Si parte per Santarcangelo 41. Ci accompagna Ermanna Montanari

Sono veramente onorata di inaugurare la serie di post che da qui ai prossimi giorni dedicherò al Festival di Santarcangelo con le parole e i pensieri sul teatro che Ermanna Montanari, cui si deve la direzione artistica dell’edizione 2011, mi ha regalato.

Il mio sguardo, necessariamente parziale, si concentra sulle forme e sui linguaggi della performance, usando, quindi, un approccio mediologico, e cerca di scovare nelle tendenze del contemporaneo le prove di un processo evolutivo della comunicazione che, attraverso l’arte e la sua autonomia, può dirci qualcosa di più generale sulla società e sugli individui.

Detto altrimenti (anche se tutti lo sanno): non sono un critico teatrale e la performance artistica è per me un luogo di osservazione del sociale, ma su fronti che, oggi più che mai, si stanno complessificando, sia sul piano delle forme sia sul piano dei contenuti.

La riflessività, come capacità di un prodotto culturale di fare da specchio “deformante” della realtà, per farla capire meglio, e come processo che per l’individuo si gioca nello scollamento fra il suo vissuto e quello che vede rappresentato o al quale partecipa a teatro, è allora il concetto che fa ancora da guida all’analisi del teatro come tecnologia dello sguardo. Anche quando questi sguardi si moltiplicano, proprio perché al vedere si associano forme dell’esperienza ben più immersive e coinvolgenti.

Ed è così che la mia prospettiva di osservazione (scientifica?) viene messa alla prova dalla forza e dalla poesia dell’artista. Due domini diversi del simbolico e del linguaggio che mi ci vorrà un po’ per conciliare. Ma è una sfida che mi tocca cogliere da subito.

foto di Enrico Fedrigoli

Nel tentativo di cominciare a far dialogare queste due prospettive di osservazione ho pensato dunque di chiedere direttamente ad Ermanna Montanari (e alla sua arte come vita) di aiutarmi a delineare il percorso in cui ci stiamo muovendo e di cui, come sempre, il Festival di Santarcangelo riesce a fornire le giuste coordinate e a muovere i giusti passi.

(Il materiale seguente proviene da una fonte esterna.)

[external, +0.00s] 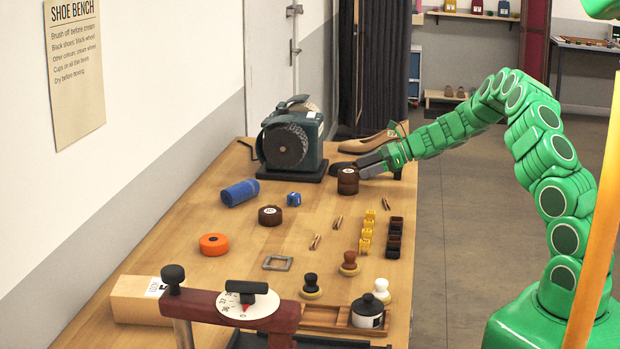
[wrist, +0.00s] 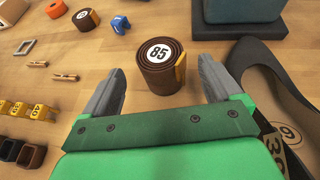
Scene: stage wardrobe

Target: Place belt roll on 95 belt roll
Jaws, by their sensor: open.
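A brown belt roll (wrist: 160,60) with a white round label reading 85 stands between and a little ahead of my open fingers in the wrist view. In the external view it looks like the upper of two stacked brown rolls (external: 347,175), with another brown roll (external: 348,188) directly under it. My gripper (external: 364,167) is open at the stack's right side, and the open fingers (wrist: 162,78) show apart with nothing gripped. A separate brown roll (external: 270,215) with a white label lies to the left; it also shows in the wrist view (wrist: 87,18), its number unreadable.
A dark green brush machine (external: 290,140) stands behind the stack. Shoes (external: 372,143) lie near my gripper; a dark shoe (wrist: 265,75) is right of my fingers. A blue roll (external: 240,192), orange roll (external: 213,244) and yellow number blocks (external: 367,230) stand on the bench.

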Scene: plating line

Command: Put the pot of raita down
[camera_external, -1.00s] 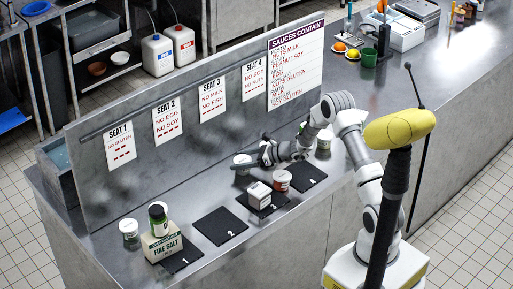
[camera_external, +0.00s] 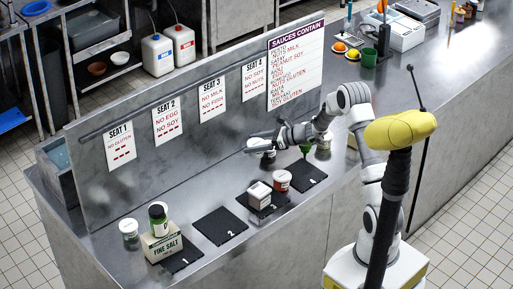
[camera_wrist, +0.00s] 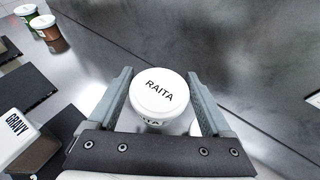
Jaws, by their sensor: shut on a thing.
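The raita pot (camera_wrist: 160,92) is white, with a round white lid marked RAITA. In the wrist view it sits upright between the two fingers of my gripper (camera_wrist: 165,98), which is shut on it. In the outside view my gripper (camera_external: 266,143) holds the pot (camera_external: 262,152) near the back panel, behind mats 3 and 4. The arm partly hides the pot there. I cannot tell whether its base touches the counter.
The white-topped gravy tub (camera_external: 259,194) stands on mat 3, with a red pot (camera_external: 282,181) beside it. Mat 4 (camera_external: 312,179) and mat 2 (camera_external: 220,226) look bare. A salt box (camera_external: 161,244) stands at mat 1. A green jar (camera_external: 305,149) stands right of my gripper.

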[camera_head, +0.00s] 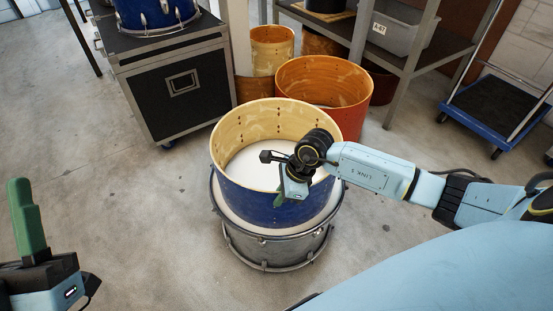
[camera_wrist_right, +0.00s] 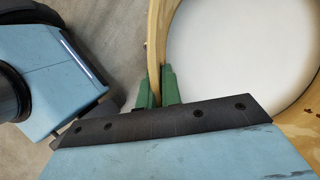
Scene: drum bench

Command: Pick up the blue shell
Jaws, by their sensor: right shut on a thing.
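The blue shell (camera_head: 237,187) is an open drum shell with a pale wooden inside. It sits upright on top of a grey drum (camera_head: 262,250) with a white head, in the middle of the head view. My right gripper (camera_head: 284,190) is at the shell's near right rim. In the right wrist view its green fingers (camera_wrist_right: 157,88) straddle the wooden rim (camera_wrist_right: 157,50), one on each side, shut on it. The white head shows through the shell. My left gripper (camera_head: 27,220) is at the lower left, away from the shell; only one green finger shows clearly.
An orange shell (camera_head: 345,112) and a smaller wooden shell (camera_head: 271,50) stand behind. A black case (camera_head: 180,90) with another blue drum (camera_head: 155,12) is at the back left. A metal rack with a grey bin (camera_head: 402,27) and a trolley (camera_head: 494,108) are right. Left floor is clear.

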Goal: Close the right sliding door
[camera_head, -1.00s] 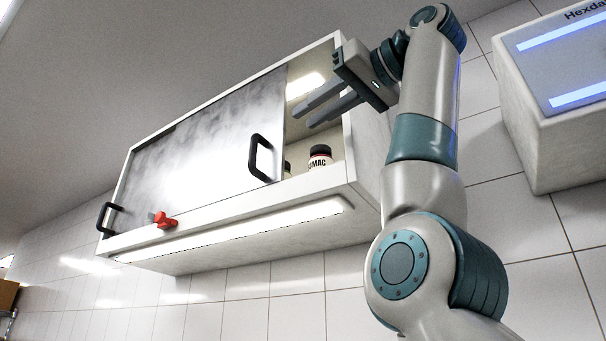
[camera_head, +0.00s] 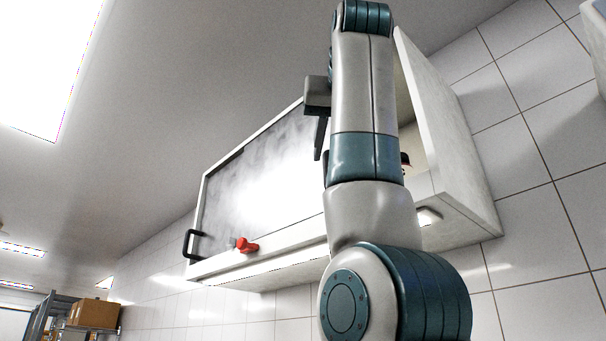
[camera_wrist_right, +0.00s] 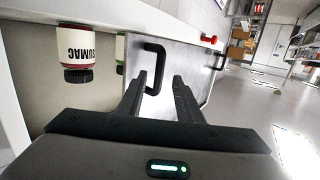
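The wall cabinet's right sliding door (camera_head: 285,170) is a glossy grey panel, slid left, leaving the cabinet's right end open. In the right wrist view, which is upside down, its black bar handle (camera_wrist_right: 155,65) stands near the door's edge beside the opening. My right gripper (camera_wrist_right: 159,80) is open, with its fingertips close to the handle and the bar showing between them. I cannot tell whether they touch it. In the head view my right arm hides the handle and most of the gripper. My left gripper is not in view.
A red knob-like item (camera_head: 246,245) sits on the lower ledge near the left door's black handle (camera_head: 192,246). Cardboard boxes (camera_head: 95,314) are at far left.

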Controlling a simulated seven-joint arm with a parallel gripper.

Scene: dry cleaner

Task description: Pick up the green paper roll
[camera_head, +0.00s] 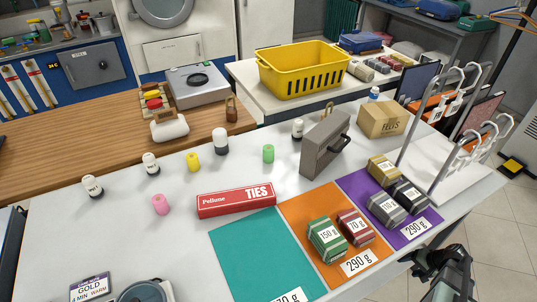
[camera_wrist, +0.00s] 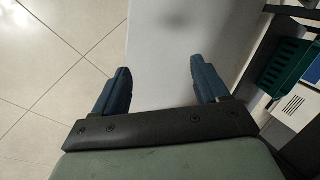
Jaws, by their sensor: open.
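The green paper roll (camera_head: 268,153) is a small upright green cylinder on the white counter (camera_head: 115,235). It stands left of the grey box-like case with a dark handle (camera_head: 325,145) and behind the red TIES box (camera_head: 236,199). My gripper (camera_head: 432,262) is at the lower right, by the counter's front edge, well apart from the roll. In the wrist view my gripper (camera_wrist: 159,68) has its two fingers spread wide with nothing between them. The green roll does not show in the wrist view.
A yellow roll (camera_head: 193,161), a pink roll (camera_head: 160,204) and several white bottles stand left of the green roll. Teal (camera_head: 258,255), orange and purple mats lie in front, with labelled weights on the latter two. White hooked racks (camera_head: 465,150) rise at right.

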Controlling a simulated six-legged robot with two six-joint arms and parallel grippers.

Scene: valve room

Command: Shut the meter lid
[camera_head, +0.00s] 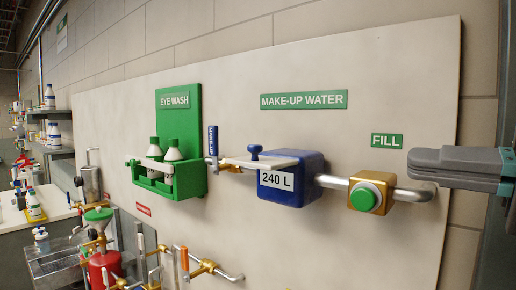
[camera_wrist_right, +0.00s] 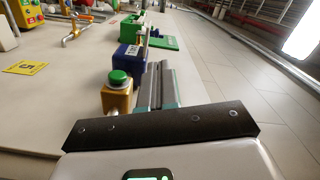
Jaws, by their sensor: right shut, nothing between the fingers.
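The meter is a blue box (camera_head: 310,180) with a white "240 L" label on its front, on the pipe under the MAKE-UP WATER sign. A pale flat plate (camera_head: 240,161) with a blue knob (camera_head: 255,150) sticks out at its upper left; I cannot tell for certain that this is the lid, raised. The meter also shows in the right wrist view (camera_wrist_right: 127,61), beside my fingers. My right gripper (camera_head: 411,160) is shut and empty, at the right, apart from the meter. It also shows in the right wrist view (camera_wrist_right: 154,66). My left gripper is out of view.
A gold block with a green button (camera_head: 365,198) sits on the pipe between the meter and my right gripper. Left of the meter are a blue MAKE-UP handle (camera_head: 213,142) and a green eye-wash holder (camera_head: 193,110) with two bottles. Brass pipework (camera_head: 200,267) is below.

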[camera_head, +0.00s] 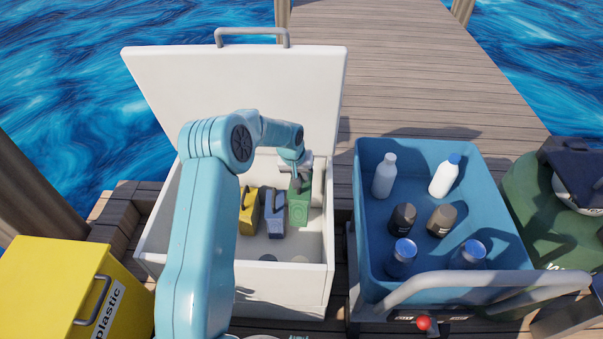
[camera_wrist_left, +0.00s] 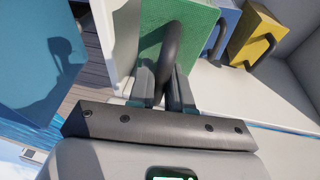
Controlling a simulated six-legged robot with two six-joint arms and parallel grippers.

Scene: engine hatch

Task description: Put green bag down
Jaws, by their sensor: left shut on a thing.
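The green bag (camera_head: 299,206) is inside the open white box (camera_head: 311,279), at its right side. It has a dark handle on its top. My left gripper (camera_head: 302,178) is above it, shut on that handle. In the left wrist view the green bag (camera_wrist_left: 178,40) is in front of the jaws, and the left gripper (camera_wrist_left: 165,88) has its fingers on either side of the dark handle. I cannot tell whether the bag's bottom touches the box floor. My right gripper is not in view.
A blue bag (camera_head: 274,214) and a yellow bag (camera_head: 249,211) stand to its left in the box. The raised lid (camera_head: 240,85) is behind. A blue crate (camera_head: 487,190) with several bottles is to the right. A yellow plastic bin (camera_head: 50,285) is at the left.

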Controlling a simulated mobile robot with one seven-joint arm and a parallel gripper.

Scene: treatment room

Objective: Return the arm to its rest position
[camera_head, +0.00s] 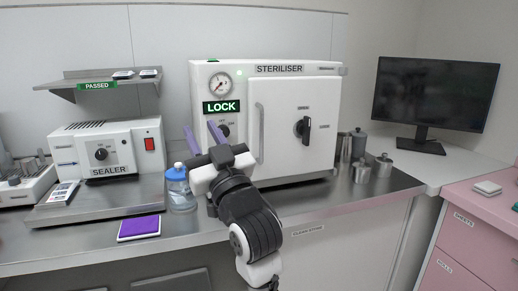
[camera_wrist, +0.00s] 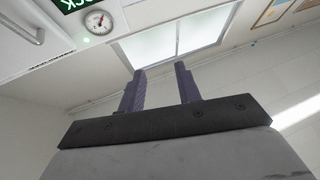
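My gripper (camera_head: 203,136) is raised in front of the left part of the white steriliser (camera_head: 282,75), with its two purple fingers pointing up. In the wrist view the fingers of my gripper (camera_wrist: 158,88) stand apart with nothing between them. The steriliser door is shut, and a green LOCK sign (camera_head: 221,107) shows below its gauge. My arm covers part of the steriliser's lower left side. Behind the fingers the wrist view shows the ceiling and a bright ceiling panel (camera_wrist: 178,42).
A blue-capped bottle (camera_head: 180,188) stands close to the left of my arm. A sealer (camera_head: 110,148) and a purple pad (camera_head: 139,227) are further left. Metal canisters (camera_head: 362,172) and a monitor (camera_head: 435,95) stand right. The steel counter's front edge (camera_head: 340,207) runs behind my arm.

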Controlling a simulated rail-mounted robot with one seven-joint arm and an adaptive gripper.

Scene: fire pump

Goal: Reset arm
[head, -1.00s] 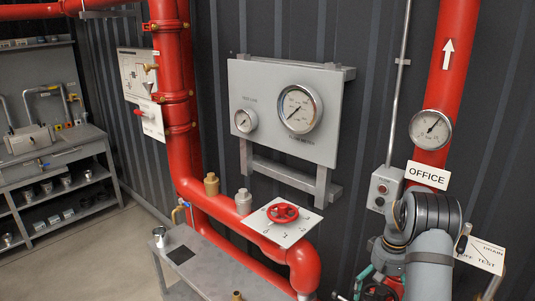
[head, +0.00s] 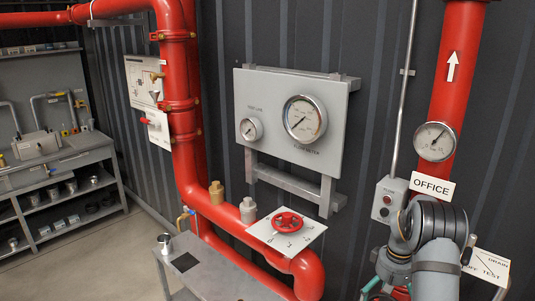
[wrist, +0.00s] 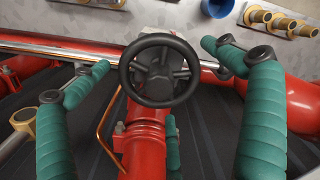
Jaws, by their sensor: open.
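My gripper (wrist: 155,57) shows in the wrist view as two teal padded fingers spread wide apart. It is open, with nothing held between the fingers. A black handwheel (wrist: 160,70) on a red pipe (wrist: 145,132) lies in the gap between them; I cannot tell its distance from the fingers. In the head view my grey arm (head: 437,245) is at the lower right, in front of the wall beside the office pipe. Only a bit of teal shows at the bottom edge there, and the fingertips are hidden or out of frame.
A red office pipe (head: 455,95) with a round gauge (head: 433,142) and a grey switch box (head: 386,198) stand close to my arm. A drain test sign (head: 487,266) is just right of it. A red handwheel (head: 287,222) and a flowmeter panel (head: 265,95) are left.

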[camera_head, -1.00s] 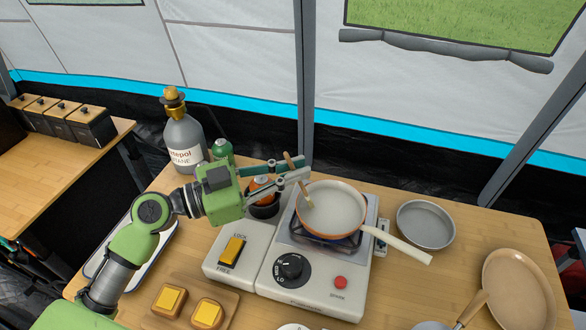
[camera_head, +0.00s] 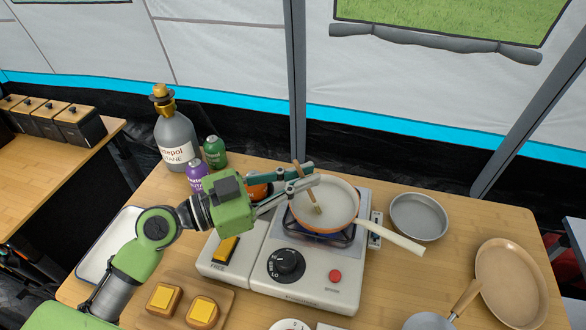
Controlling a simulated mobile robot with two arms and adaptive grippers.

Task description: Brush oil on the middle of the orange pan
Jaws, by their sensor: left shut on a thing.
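The orange pan (camera_head: 336,206), with an orange outside, a pale inside and a cream handle, sits on the stove (camera_head: 305,272). My left gripper (camera_head: 314,178) is shut on the wooden handle of the brush (camera_head: 303,182) above the left part of the pan. The brush is slightly tilted, and its bristle end points down inside the pan, left of its middle. I cannot tell whether the bristles touch the pan's surface. My right gripper is not in view.
A grey gas bottle (camera_head: 177,140), a green bottle (camera_head: 215,152) and a purple bottle (camera_head: 196,175) stand behind my left arm. A grey round pan (camera_head: 419,216) lies right of the stove. A board (camera_head: 222,300) with cheese-topped bread is in front.

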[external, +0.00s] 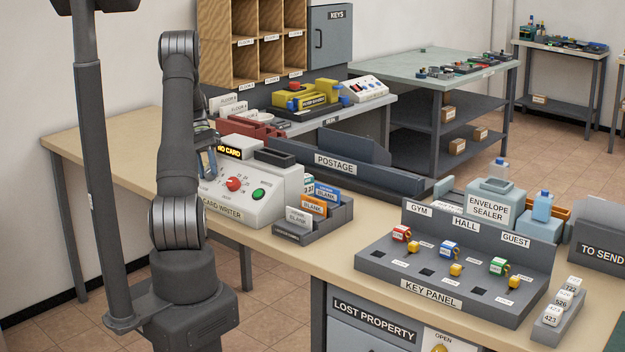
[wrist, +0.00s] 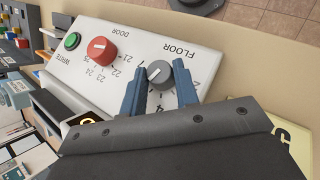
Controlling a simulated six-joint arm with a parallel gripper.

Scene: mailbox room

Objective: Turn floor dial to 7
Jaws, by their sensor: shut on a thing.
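The floor dial (wrist: 158,71) is a grey round knob with a pale pointer mark on the white card writer (wrist: 200,42), below the word FLOOR in the wrist view. My gripper (wrist: 160,74) has its two blue fingers on either side of the dial, closed on it. Some printed numbers show around the dial, but the fingers hide others and I cannot tell which number the pointer marks. In the external view the card writer (external: 261,206) stands on the desk, and my arm hides the floor dial.
The red door dial (wrist: 102,50) and green write button (wrist: 72,41) sit beside the floor dial. A rack of blank cards (external: 318,225) stands just right of the card writer. The postage unit (external: 335,163) is behind it, and the key panel (external: 430,288) is farther right.

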Fra efficacia e intrattenimento

LG: Dal programma del festival e dalle schede relative agli spettacoli, alle intersezioni, alle miniature, ai cori… mi sembra di poter cogliere l’emergenza delle due “funzioni” della performance culturale e artistica: l’efficacia, ossia l’urgenza di “dire” qualcosa che produca un cambiamento, un effetto simbolico ma duraturo e magari attivo (penso a Motus e non solo), e l’intrattenimento cioè un’idea “sana” del divertimento e della sua capacità riflessiva. Possiamo quindi rintracciare una linea progettuale tesa fra l’efficacia e l’intrattenimento in questa edizione del Festival?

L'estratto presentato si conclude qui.